Une audition pour rien : c’est ce que beaucoup ont pensé, mardi [10 avril 2018], en écoutant Mark Zuckerberg témoigner devant le Sénat pendant près de cinq heures (il remet cela ce mercredi, devant une autre commission). On n’a rien appris de nouveau sur Facebook, aucune question n’a vraiment fait trébucher le PDG fondateur et le titre en Bourse a clôturé en hausse de 4,5%.
Fermez le ban ? Pas si vite. Les Américains ont la mémoire courte, mais il y a à peine quelques mois ils portaient encore au pinacle les géants de la high-tech comme Facebook, et « Zuck » était accueilli à Washington comme un chef d’État. D’ailleurs, ne le voyait-on pas déjà en président des États-Unis ? Terminé. Mardi, la quarantaine de sénateurs qui l’ont interrogé sont restés courtois mais aucun, ou presque, n’est tombé dans la déférence avec son « friend » de Facebook. Même chez les républicains, la contrition affichée par Zuckerberg – « c’est mon erreur et j’en suis désolé », a-t-il affirmé à propos du scandale Cambridge Analytica – a fait flop :
« Vous vous excusez depuis quatorze ans », a lancé le conservateur John Thune, sénateur du Dakota du Sud. Un autre a renchéri : « Les tournées d’excuses, on a déjà donné. »
Zuckerberg était bien préparé, il a répondu patiemment aux questions les plus basiques de sénateurs souvent largués par la technicité des sujets. Sa stratégie ? Tout d’abord, reconnaître ses manquements. « Nous avons fait beaucoup d’erreurs en gérant cette société », a-t-il reconnu. L’ancien slogan officieux (« foncer et tant pis pour la casse ») en est « en partie » la raison, a-t-il reconnu, « mais l’erreur plus importante que nous avons commise est de ne pas avoir eu une vue assez large de notre responsabilité ». Plus spécifiquement, a-t-il ajouté, « l’un de mes plus grands regrets, à la tête de la compagnie, est notre lenteur à avoir identifié les opérations d’information russes en 2016 », pendant la campagne électorale. Un mea-culpa a minima.

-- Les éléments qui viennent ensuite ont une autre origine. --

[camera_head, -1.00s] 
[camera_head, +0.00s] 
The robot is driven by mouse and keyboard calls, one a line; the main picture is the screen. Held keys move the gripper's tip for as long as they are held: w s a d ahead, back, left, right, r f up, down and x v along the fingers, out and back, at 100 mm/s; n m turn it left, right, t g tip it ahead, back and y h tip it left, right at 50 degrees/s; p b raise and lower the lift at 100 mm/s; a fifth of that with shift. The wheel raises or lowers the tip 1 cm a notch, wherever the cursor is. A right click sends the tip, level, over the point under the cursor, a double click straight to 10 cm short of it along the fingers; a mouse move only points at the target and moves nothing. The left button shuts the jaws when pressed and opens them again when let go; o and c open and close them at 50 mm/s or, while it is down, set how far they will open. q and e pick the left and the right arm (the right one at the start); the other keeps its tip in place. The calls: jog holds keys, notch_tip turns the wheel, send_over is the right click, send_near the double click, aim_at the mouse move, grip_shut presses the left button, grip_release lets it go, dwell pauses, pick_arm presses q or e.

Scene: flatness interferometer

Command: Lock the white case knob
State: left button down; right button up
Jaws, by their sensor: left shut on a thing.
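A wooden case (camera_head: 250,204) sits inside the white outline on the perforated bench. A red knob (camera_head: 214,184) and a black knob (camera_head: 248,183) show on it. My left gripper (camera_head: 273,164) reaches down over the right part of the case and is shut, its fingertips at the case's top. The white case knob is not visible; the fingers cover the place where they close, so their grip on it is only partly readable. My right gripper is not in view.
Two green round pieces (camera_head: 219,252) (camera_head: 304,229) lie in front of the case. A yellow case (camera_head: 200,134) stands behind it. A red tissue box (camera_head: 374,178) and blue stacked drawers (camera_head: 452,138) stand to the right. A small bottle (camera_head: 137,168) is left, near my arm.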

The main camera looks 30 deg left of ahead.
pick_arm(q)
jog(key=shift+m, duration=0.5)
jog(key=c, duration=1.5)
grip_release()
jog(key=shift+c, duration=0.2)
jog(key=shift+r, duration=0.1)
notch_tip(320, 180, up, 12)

On ne le refera plus, promis
Deuxième temps, dans son argumentaire : promettre que cela ne se reproduira plus ! « Nous devons jouer un rôle plus positif », « et je m’engage à faire ce qu’il faut ». Il a précisé les mesures déjà annoncées, détaillant à six reprises le nombre de salariés qui seront affectés à la sécurité et au contenu du site à la fin de l’année (20.000). Et le mot « contrôle » est revenu à… plus de 50 reprises, pour insister sur le fait que les usagers sont aux commandes. Facebook dégage 4 milliards de dollars de profits grâce à l’exploitation de vos données, certes, mais :
« Ces données vous appartiennent, au sens où c’est vous qui choisissez de les poster là, vous pouvez les retirer quand vous voulez et vous contrôlez les conditions de leur utilisation », a-t-il dit.
L’argumentation n’a pas fait un tabac, c’est le moins que l’on puisse dire, auprès de sénateurs sceptiques. Les plus agressifs sont revenus sur le scandale Cambridge Analytica, demandant à Zuckerberg pourquoi sa société n’avait pas prévenu en 2015 les 87 millions d’Américains dont les données personnelles avaient été obtenues par Cambridge. « Quand Cambridge Analytica nous a dit qu’ils n’utilisaient pas les données et les avaient effacées, nous avons considéré l’affaire classée », a-t-il avoué. Une simple négligence, en sorte.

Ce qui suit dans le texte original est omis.